Rhodes Project: Where do you call home?

Lisa Herzog: Europe in general, but we’ve just moved to Frankfurt, and hopefully it will become  home for us!

 Rhodes Project: When you were a child, what did you want to be when you grew up?

Lisa Herzog: For a long time, I wanted to be a musician, as I was very active playing cello (I still am). But I was also looking for an intellectual challenge, and I wanted to learn more about how societies function, and how they might function in better ways. I had a very clear sense early on that in order to ask questions about social justice, you need to understand economic processes. Which lead me to studying philosophy and economics.

Rhodes Project: What’s the best or most interesting thing that’s happened to you in the last year?
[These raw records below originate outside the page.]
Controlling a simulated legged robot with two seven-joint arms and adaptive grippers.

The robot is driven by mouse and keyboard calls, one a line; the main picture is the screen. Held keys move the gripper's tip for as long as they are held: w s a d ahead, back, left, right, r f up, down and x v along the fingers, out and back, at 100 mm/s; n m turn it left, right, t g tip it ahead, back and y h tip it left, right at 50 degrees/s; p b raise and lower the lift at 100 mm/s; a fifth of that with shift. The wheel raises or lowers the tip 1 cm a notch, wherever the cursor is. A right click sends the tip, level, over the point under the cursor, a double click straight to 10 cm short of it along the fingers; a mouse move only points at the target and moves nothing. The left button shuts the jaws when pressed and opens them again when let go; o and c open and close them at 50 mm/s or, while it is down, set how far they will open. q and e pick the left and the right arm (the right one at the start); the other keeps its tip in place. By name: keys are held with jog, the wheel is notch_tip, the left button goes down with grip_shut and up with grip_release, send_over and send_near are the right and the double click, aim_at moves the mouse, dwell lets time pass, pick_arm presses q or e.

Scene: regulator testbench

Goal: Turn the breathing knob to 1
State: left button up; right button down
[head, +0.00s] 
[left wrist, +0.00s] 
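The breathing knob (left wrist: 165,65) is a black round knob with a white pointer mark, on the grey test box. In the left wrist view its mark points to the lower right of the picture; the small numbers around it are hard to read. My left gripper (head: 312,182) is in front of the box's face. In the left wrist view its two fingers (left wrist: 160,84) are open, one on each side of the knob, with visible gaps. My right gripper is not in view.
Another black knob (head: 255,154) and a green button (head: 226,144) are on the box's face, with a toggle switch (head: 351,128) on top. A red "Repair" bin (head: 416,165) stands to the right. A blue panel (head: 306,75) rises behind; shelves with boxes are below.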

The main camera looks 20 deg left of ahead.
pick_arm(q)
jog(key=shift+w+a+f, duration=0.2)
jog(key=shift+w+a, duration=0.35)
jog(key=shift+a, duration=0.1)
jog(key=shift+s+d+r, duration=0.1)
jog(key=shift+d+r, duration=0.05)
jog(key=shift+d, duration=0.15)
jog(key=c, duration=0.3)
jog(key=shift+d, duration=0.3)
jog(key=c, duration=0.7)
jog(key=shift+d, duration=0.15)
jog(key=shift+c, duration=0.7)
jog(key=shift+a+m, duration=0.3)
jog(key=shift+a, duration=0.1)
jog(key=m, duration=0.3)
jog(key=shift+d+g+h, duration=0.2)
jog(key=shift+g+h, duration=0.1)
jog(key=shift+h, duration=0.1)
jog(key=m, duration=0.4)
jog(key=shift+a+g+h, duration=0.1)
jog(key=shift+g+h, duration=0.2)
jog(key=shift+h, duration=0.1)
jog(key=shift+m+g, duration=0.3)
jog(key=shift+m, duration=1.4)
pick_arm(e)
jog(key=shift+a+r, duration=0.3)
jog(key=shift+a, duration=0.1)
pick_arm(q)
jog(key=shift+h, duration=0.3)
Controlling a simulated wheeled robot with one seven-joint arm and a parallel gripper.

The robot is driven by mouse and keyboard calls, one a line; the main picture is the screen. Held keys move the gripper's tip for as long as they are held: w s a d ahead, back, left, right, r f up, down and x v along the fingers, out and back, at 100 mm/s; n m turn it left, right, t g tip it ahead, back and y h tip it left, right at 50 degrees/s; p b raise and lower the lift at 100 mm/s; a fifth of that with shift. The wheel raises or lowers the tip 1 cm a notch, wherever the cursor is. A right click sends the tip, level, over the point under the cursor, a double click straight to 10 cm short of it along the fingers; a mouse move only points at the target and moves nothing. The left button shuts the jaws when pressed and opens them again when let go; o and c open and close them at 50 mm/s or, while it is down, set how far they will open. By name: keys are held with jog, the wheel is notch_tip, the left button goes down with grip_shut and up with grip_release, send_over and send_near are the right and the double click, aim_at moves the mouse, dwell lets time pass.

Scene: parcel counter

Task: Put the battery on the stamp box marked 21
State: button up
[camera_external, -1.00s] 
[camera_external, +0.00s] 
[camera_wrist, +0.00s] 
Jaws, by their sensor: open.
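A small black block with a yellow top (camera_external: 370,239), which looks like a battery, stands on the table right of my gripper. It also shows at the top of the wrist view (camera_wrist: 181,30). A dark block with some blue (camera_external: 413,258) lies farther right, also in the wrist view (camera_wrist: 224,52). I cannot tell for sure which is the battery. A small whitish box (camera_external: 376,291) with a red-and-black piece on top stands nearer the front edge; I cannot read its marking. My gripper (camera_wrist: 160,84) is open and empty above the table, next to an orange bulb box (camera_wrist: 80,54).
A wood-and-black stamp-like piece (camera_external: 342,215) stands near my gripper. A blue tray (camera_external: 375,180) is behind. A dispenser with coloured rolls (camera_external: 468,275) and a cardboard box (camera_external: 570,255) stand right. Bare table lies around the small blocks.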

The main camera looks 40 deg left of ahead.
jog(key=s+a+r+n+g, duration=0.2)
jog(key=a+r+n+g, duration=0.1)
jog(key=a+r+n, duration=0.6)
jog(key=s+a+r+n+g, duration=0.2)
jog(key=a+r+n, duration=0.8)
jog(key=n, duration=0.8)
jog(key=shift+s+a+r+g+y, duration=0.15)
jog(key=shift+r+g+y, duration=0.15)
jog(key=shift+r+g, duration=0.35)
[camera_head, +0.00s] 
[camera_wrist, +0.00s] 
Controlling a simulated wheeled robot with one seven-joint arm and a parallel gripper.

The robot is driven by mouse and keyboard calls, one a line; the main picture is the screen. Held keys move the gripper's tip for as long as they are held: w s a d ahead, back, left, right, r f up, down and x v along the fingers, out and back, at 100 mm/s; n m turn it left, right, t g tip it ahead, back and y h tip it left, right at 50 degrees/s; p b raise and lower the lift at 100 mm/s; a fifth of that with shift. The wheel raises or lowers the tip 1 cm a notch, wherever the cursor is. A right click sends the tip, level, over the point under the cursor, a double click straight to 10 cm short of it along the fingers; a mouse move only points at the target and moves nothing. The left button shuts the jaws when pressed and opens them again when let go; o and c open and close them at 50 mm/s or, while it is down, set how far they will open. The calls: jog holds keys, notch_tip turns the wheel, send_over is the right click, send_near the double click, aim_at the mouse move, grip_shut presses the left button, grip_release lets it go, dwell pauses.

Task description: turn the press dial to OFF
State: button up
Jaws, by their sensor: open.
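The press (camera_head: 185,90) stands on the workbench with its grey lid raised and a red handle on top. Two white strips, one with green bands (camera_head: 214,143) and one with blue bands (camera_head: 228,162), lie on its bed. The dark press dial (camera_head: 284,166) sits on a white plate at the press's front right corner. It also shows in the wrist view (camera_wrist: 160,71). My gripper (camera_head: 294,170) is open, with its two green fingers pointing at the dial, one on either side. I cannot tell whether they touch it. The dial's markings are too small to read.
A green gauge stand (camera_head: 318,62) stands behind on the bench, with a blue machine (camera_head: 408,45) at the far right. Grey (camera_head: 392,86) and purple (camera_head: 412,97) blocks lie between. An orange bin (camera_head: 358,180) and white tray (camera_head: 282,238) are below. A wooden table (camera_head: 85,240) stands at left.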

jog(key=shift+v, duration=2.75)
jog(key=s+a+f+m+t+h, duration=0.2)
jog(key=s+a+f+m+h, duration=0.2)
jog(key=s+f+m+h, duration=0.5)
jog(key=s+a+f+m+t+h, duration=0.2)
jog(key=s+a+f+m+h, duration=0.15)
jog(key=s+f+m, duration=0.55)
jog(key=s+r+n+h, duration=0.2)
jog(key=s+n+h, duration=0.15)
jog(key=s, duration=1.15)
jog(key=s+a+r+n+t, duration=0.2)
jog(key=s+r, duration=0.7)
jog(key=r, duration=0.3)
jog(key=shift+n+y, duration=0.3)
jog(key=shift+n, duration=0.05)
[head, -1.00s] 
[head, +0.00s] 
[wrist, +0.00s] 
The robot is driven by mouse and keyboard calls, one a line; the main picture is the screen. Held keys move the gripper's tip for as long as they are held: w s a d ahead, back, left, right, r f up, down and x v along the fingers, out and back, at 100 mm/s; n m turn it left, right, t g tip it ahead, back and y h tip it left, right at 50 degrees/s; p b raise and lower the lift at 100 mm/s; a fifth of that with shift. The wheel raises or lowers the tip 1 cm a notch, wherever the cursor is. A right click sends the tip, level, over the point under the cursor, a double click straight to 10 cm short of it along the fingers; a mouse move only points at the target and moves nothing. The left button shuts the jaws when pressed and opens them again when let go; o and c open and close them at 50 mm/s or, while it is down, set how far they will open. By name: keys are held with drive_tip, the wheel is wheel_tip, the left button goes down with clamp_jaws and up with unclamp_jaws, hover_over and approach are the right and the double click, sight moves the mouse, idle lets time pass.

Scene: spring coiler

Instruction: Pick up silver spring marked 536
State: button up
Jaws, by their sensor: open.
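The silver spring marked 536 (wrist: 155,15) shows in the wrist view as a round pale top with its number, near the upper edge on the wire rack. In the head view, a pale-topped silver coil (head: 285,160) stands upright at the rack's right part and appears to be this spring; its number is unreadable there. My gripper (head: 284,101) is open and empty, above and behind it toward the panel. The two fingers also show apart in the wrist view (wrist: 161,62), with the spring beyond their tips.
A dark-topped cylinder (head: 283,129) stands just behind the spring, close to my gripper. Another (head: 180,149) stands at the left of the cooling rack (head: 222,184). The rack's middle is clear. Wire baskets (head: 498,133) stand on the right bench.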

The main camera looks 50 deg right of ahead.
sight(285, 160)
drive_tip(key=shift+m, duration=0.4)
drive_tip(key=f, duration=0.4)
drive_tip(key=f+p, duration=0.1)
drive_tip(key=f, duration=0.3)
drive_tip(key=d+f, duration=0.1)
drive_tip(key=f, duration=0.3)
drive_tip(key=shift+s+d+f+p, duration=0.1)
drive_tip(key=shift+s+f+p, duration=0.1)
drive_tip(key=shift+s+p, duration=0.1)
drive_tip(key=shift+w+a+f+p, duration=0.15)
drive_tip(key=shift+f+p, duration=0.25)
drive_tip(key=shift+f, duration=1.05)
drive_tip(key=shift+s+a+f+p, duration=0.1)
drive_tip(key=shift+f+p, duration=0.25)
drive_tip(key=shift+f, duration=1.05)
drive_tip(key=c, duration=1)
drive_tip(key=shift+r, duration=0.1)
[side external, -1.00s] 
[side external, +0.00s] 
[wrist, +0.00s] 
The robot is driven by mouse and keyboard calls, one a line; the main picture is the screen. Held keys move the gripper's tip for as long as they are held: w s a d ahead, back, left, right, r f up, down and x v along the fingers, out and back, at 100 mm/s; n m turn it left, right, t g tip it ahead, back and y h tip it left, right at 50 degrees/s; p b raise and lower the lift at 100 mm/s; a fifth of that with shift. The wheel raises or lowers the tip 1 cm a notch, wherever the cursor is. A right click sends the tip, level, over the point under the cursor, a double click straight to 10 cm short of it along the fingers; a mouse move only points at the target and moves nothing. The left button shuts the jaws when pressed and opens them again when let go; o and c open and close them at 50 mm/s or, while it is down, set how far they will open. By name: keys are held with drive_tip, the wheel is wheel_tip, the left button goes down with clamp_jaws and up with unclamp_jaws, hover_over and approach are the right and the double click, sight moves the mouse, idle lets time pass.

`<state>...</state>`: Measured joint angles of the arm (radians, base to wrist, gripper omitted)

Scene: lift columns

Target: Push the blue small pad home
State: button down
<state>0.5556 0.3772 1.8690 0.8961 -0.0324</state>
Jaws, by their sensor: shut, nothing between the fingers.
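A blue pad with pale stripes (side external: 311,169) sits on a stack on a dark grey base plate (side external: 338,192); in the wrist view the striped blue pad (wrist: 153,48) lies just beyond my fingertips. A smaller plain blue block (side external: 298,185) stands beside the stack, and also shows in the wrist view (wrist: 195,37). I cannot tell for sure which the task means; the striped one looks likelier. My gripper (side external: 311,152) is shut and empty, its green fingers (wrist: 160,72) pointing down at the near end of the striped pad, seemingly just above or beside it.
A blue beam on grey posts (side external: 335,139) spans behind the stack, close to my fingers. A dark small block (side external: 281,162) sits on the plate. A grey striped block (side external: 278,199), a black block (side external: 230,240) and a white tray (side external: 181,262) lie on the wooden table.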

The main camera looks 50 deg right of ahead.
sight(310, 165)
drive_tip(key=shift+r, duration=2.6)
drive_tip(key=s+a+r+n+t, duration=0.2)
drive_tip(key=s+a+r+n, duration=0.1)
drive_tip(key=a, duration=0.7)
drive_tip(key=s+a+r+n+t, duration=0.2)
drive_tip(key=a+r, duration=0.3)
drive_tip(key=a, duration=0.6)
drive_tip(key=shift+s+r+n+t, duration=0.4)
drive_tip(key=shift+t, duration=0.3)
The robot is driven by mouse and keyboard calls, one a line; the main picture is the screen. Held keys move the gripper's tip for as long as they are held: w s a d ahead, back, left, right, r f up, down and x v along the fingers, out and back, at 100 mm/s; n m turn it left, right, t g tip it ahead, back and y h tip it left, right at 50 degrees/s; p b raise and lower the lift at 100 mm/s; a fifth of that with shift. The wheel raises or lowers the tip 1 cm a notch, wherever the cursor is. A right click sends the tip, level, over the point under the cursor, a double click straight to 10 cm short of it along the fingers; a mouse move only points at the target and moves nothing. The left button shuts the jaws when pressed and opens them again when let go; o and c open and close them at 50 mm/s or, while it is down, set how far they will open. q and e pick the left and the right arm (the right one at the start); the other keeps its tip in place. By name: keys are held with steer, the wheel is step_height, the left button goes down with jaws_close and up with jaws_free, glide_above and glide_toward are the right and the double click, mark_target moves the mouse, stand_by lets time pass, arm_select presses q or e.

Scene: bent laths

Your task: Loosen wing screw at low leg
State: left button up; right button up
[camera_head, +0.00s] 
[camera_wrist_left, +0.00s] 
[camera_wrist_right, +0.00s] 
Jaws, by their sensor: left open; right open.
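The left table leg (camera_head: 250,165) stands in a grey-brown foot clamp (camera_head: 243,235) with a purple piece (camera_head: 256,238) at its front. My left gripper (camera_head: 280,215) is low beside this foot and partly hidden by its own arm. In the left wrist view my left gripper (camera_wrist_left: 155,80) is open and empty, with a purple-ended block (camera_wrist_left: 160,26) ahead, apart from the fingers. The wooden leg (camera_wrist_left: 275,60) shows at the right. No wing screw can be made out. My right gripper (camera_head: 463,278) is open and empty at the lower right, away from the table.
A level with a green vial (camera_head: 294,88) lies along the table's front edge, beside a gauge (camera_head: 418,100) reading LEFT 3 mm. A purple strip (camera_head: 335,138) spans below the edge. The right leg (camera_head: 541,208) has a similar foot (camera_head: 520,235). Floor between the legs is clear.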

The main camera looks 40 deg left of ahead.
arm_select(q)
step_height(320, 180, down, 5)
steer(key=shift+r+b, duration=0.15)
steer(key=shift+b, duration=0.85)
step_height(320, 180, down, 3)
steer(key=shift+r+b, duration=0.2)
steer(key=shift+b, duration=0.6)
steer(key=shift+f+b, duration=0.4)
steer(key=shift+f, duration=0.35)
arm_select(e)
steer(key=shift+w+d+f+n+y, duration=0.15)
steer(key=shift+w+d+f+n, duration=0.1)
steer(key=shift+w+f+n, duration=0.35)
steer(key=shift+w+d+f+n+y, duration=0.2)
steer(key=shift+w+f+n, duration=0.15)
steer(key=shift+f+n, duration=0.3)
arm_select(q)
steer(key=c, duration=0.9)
Lisa Herzog: I’ve taken up a new research project on ethics in financial markets and I started to go out and do field work, which is quite unusual for philosophers. I work with a bank that has a specific ethical mission in supporting development – they started out in microcredits, and are now mostly working with very small enterprises in developing economies. There has been a large sum of small insights about how this bank works, and how they are different from other financial institutions. It made me rethink some fundamental assumptions about the nature of markets, for example about the responsibility companies have for the well-being of their clients.

Rhodes Project: If you could change one thing about the way students learn economics in school, what would it be?

Lisa Herzog: Don’t just learn models, but look at real-life economic processes! In fact, I think that common sense can sometimes be much more useful than economic theory, at least if your aim is to understand economic processes in all their dimensions, including the impact they have on people’s lives. The economy is not just a “system” – it is shot through with moral questions, and questions about what values such as justice and freedom mean. Basically, thinking about the economy means thinking about the kind of society we want to live in. This perspective needs to be given much more space in how economics is taught.

Rhodes Project: Is there anything that consistently frustrates you?

Lisa Herzog: I’m often frustrated about the way in which academia, and in a sense also our societies, are cut up into different spheres. After all, people are shaped by what they do, and if they are caught in some very specific area, this affects their perspective, and they become unable to understand one another. We need much more dialogue between the different sectors of society, and also between the different disciplines of academia. We cannot solve our society’s problems if everyone stays in their cozy little corner!

Rhodes Project: Can you think a way to affect a more interdisciplinary approach to policy?

Lisa Herzog: If you find people who are really willing to engage in an interdisciplinary approach, it is not so difficult! In my experience, what works best is to start with the concrete problems you want to understand and find solutions for. If the process if problem-driven, one can see which insights from different disciplines are relevant and how they hang together. It still takes a lot of work, if only to understand one another’s jargon, but I think it can work.

Rhodes Project: What inspires you?

Lisa Herzog: Well, in the end I hope to contribute to making our world a bit more just and a bit more humane. I very much believe that the way in which we see our societies and the ideas we have about what’s normal, just, fair and unfair, really influence the way things are. This is why the relation between ideas and real life processes has always interested me. Changing the way people think about the world really is a way of changing the world. This is also why I write not only for an academic audience, but also for the wider public. I’ve just finished a book about how to think about markets and economic processes if your aim is to give everyone a chance to lead an autonomous life.  

Rhodes Project: If you had unlimited resources to devote to any one issue, global or local, what would it be and why?

Lisa Herzog: I would want to put a lot of resources into building an institute for thinking about how we can retrain our economic systems in ways that are compatible with a sustainable and more just future. On the one hand thinking about how to reduce poverty and inequality, and on the other about how to build stable political institutions that are orientated to the common good. I would want to come people from different disciplines, and from academic and practical backgrounds, to come together and to think really hard about how to address these problems.

Rhodes Project: What’s something you’re looking forward to right now?

Lisa Herzog: In the summer I’ll go on a research trip to Latin America, which I hope will be really exciting and lead to a lot of insights about ethics in finance.